- **TASK STATEMENT**: Look through the material below and copy exactly the lines from the line with "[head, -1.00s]" to the line with "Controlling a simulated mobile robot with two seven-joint", those two lines included.

(Robot episode rows)
☆ ☆ ☆ ☆ ☆ ☆ ☆
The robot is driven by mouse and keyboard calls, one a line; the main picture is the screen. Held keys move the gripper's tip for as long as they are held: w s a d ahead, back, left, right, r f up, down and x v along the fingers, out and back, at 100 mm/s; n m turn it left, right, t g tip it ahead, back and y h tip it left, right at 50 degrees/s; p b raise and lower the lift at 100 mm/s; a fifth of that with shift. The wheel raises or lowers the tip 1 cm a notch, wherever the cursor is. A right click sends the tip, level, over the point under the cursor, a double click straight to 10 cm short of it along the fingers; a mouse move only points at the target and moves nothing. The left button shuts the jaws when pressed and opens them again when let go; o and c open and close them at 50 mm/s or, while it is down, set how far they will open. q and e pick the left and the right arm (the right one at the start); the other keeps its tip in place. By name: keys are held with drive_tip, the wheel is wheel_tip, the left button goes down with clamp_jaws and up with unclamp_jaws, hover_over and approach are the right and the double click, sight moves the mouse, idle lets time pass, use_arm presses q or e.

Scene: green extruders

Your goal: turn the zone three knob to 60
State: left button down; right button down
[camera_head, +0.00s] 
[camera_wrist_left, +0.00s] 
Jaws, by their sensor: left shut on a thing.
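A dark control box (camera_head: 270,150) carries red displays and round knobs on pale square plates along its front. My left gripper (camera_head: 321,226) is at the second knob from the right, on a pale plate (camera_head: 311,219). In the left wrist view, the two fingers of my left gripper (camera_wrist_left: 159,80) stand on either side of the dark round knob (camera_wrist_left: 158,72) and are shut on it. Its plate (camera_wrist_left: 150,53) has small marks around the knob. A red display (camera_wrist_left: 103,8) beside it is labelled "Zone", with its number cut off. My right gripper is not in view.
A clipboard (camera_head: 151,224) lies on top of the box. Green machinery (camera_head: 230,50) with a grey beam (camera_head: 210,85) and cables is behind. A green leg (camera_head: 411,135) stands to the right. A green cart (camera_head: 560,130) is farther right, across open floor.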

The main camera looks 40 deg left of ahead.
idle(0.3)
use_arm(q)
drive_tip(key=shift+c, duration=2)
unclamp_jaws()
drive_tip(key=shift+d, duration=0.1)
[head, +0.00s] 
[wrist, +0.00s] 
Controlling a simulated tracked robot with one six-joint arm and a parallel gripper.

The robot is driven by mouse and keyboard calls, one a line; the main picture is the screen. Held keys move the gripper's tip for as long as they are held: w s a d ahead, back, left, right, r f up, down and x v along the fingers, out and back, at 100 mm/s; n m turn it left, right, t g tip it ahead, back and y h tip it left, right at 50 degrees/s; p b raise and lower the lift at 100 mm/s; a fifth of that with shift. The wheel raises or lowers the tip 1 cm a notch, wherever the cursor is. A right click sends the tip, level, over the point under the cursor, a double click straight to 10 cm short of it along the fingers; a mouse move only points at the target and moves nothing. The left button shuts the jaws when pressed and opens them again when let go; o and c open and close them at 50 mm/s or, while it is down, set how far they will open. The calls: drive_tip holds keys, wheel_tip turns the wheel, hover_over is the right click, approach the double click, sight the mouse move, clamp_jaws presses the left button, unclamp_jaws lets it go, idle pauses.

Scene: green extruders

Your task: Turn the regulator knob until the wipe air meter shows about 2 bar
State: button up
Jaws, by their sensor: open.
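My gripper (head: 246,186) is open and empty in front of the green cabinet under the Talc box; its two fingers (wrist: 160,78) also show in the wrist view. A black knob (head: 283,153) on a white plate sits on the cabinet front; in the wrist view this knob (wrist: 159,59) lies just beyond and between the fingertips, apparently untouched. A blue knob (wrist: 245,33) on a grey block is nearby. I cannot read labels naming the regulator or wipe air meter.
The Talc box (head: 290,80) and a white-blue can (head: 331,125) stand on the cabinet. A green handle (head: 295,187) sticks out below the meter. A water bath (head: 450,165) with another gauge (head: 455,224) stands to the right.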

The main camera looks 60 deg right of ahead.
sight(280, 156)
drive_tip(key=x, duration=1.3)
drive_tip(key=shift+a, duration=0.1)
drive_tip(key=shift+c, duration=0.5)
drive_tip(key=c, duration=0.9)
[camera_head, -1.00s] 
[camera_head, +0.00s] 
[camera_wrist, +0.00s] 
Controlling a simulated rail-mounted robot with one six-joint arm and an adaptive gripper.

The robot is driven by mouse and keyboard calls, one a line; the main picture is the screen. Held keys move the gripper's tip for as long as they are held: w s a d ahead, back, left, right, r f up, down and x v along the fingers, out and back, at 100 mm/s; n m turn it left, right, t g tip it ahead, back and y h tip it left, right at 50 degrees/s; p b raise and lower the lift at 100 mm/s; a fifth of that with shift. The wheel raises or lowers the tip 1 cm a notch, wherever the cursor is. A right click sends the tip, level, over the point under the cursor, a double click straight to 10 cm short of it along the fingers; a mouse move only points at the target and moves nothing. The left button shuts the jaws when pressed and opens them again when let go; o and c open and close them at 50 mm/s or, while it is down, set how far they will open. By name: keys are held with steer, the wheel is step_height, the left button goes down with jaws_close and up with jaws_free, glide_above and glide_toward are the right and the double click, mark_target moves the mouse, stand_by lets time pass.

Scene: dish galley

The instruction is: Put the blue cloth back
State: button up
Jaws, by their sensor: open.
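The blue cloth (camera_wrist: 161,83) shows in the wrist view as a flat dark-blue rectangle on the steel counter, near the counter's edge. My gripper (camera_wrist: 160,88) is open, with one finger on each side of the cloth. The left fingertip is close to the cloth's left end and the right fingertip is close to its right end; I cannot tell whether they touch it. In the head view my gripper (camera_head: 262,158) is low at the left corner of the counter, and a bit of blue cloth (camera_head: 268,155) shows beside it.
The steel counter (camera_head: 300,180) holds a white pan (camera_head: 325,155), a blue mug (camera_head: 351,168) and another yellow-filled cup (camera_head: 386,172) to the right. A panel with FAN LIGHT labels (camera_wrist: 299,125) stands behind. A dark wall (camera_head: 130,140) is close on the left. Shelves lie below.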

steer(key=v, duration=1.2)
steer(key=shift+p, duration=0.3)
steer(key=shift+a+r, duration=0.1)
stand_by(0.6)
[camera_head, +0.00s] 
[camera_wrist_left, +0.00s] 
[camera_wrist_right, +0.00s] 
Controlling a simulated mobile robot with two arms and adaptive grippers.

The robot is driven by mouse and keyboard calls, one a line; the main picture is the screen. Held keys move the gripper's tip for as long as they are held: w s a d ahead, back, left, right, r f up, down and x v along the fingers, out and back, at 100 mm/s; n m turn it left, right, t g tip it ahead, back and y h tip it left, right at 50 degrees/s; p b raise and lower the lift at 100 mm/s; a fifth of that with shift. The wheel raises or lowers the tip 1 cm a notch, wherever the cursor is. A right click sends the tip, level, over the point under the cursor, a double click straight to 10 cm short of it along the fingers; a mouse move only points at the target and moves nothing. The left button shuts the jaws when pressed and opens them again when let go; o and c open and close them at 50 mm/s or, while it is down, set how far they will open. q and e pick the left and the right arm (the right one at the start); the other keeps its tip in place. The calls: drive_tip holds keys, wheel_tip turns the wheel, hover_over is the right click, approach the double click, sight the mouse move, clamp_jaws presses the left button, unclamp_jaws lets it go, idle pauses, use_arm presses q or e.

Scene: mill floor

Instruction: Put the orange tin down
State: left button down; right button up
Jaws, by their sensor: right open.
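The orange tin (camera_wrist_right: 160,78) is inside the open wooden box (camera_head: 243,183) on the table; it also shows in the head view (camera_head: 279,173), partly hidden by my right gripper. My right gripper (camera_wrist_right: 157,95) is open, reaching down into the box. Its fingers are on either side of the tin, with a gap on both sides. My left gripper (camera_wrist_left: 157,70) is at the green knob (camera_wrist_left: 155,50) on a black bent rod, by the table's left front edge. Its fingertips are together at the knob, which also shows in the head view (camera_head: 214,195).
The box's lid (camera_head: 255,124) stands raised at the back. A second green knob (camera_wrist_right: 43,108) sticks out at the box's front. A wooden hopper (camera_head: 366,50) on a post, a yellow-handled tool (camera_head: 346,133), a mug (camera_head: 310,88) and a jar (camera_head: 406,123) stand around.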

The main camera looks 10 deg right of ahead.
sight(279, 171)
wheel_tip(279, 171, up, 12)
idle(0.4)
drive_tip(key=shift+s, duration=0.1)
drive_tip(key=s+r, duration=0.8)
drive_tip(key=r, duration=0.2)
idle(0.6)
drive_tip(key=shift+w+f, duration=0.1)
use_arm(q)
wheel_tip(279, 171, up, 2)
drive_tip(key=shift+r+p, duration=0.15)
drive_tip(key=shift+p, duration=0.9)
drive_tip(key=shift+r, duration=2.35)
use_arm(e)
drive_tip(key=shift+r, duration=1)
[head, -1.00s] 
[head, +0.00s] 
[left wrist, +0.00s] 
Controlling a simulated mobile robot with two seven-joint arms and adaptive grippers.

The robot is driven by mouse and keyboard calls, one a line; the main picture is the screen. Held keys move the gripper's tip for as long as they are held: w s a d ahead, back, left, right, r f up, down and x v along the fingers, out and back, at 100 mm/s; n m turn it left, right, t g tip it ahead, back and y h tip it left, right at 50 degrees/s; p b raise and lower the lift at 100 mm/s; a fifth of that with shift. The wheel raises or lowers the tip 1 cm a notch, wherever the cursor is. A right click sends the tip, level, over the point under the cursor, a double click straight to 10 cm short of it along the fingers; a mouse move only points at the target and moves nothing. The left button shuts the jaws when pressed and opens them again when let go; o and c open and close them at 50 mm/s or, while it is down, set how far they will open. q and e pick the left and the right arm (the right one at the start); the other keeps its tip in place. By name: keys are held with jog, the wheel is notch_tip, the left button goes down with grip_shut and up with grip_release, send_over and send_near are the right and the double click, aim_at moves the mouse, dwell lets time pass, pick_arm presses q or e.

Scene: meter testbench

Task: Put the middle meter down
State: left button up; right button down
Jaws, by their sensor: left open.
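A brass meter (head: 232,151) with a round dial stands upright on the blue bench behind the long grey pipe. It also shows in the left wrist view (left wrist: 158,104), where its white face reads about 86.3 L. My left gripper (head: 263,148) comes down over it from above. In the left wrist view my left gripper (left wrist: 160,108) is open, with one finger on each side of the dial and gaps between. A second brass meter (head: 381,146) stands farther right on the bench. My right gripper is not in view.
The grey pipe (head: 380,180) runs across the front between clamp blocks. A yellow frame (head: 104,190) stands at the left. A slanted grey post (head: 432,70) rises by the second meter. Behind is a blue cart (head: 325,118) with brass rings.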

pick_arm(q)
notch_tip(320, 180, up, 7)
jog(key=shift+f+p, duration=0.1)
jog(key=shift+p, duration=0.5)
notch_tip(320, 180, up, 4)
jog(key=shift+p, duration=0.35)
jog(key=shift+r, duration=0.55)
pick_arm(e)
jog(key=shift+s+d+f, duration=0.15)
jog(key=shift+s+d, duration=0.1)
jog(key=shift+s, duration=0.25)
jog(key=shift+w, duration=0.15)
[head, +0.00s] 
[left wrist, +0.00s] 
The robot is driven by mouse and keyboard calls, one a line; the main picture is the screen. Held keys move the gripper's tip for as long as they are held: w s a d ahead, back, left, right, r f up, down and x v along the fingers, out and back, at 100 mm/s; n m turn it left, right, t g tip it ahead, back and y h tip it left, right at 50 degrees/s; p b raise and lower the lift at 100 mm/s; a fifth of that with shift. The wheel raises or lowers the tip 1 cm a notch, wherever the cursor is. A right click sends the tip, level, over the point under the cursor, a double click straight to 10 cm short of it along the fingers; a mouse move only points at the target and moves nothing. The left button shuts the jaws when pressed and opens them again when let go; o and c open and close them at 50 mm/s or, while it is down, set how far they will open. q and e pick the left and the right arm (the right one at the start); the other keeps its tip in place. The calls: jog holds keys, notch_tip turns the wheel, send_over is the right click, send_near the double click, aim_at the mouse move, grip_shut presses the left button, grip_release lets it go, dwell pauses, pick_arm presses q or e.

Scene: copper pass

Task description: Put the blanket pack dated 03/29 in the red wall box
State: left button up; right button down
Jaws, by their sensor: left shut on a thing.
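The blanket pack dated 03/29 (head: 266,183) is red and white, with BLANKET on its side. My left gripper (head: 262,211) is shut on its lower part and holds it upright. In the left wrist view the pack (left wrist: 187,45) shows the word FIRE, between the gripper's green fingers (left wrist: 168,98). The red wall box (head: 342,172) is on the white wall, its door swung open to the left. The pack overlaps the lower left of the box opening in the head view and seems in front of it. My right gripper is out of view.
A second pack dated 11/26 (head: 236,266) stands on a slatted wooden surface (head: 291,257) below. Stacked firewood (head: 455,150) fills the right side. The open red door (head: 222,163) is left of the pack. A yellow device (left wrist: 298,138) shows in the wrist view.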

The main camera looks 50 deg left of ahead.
☆ ☆ ☆ ☆ ☆ ☆ ☆
- **CORRECT OUTPUT**:
[head, -1.00s] 
[head, +0.00s] 
[left wrist, +0.00s] 
Controlling a simulated mobile robot with two seven-joint arms and adaptive grippers.

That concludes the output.